Joan - Yoshikazu Yasuhiko
With Joan, Yoshikazu Yasuhiko steps outside the realm of Gundam and into the realm of historical fiction. Joan follows a young girl alive during the historical Hundred Years’ War, who, when visited by the spirit of Joan of Arc is set upon a journey to aid the king of France. The historical detail grounds a story that is ultimately about faith, featuring a woman who ignites change within a petty and corrupt bureaucracy.
Before you rush out to the book story in search of this beauty, I have to drop a trigger warning: there are two attempted rapes that are depicted in the comic, and while both are historically accurate, the perpetrators never receive punishment, which is perhaps purposefully unsettling to readers. However, I tend to see these moments as part of the work’s larger attempt to address gender, violence and the historical situation of women.

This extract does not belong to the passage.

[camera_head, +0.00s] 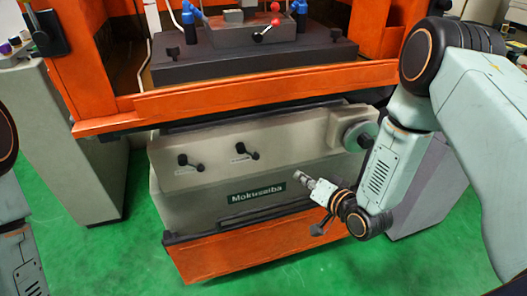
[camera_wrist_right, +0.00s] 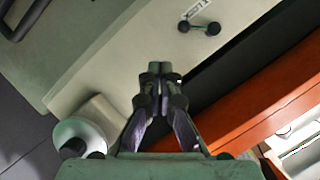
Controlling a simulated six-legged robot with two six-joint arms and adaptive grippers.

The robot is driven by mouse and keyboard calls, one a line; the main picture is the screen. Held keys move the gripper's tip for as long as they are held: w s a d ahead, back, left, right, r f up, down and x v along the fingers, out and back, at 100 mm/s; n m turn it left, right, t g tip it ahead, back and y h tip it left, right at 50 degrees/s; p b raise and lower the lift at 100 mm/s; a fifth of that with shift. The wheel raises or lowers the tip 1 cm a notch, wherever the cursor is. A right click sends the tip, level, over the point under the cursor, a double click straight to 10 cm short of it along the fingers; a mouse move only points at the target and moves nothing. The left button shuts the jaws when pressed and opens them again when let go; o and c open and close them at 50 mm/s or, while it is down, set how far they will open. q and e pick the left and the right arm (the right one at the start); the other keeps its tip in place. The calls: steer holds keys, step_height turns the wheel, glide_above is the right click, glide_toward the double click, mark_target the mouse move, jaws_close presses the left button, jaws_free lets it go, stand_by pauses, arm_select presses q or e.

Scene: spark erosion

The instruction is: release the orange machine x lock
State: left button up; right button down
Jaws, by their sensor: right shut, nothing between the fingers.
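The orange machine (camera_head: 240,100) has a beige front panel (camera_head: 290,145) with two small black lock levers. One lever (camera_head: 187,161) is at the left and the other lever (camera_head: 247,150) is nearer the middle; their labels are too small to read, so I cannot tell which is the x lock. My right gripper (camera_head: 303,178) is shut and empty, in front of the panel, right of and below both levers. In the right wrist view its closed fingertips (camera_wrist_right: 160,68) are apart from a black lever (camera_wrist_right: 199,27) above right. My left gripper is outside the view.
A grey handwheel (camera_head: 360,136) sticks out at the panel's right end, close to my right forearm. An orange ledge (camera_head: 240,97) overhangs the panel. Green floor (camera_head: 95,260) is clear at the lower left.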

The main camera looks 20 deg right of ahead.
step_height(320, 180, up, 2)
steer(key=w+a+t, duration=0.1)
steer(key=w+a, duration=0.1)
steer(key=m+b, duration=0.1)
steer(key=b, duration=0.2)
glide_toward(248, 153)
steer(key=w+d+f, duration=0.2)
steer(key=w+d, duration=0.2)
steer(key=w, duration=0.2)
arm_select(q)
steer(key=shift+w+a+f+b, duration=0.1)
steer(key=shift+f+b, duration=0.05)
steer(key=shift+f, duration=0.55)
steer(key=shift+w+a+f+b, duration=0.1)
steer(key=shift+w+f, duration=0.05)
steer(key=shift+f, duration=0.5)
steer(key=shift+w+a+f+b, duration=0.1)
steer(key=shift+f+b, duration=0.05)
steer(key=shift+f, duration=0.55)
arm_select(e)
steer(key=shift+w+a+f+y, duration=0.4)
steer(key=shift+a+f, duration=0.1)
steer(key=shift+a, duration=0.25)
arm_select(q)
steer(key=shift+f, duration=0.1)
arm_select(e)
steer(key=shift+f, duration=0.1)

Sailor Moon - Naoko Takeuchi
I debated excluding Sailor Moon from this on the basis of it arguably being one of the most popular series ever already, but I decided to keep it on here for a few reasons. While I’m sure everyone and their mother has watched the anime series, I don’t think the manga was as widely circulated in the states, which is pretty unfortunate considering how great it is. Additionally, there’s probably a special place in feminism hell for people who fail to mention Sailor Moon as an example of feminist manga. Oh yeah, and there’s that whole re-release thing that everyone is freaking out about, myself included.
So let’s dig right in then -- what makes Sailor Moon so great, and why should you read it? Naoko Takeuchi’s timeless tale is essentially about a whole bunch of different types of women -- young women, queer women,ditzy women, quiet women -- who get handed a huge amount of world-altering power and can totally handle it. That sounds reductionist, because it is, but that’s what made the Sailor Moon anime and manga so damn influential for young girls. It told us that we didn’t need to wait for a dude to save us, we could save our boyfriends, or our girlfriends, and most importantly we could handle ourselves.
If that doesn’t make this manga a priority for feminist first-time manga readers, I don’t know what would.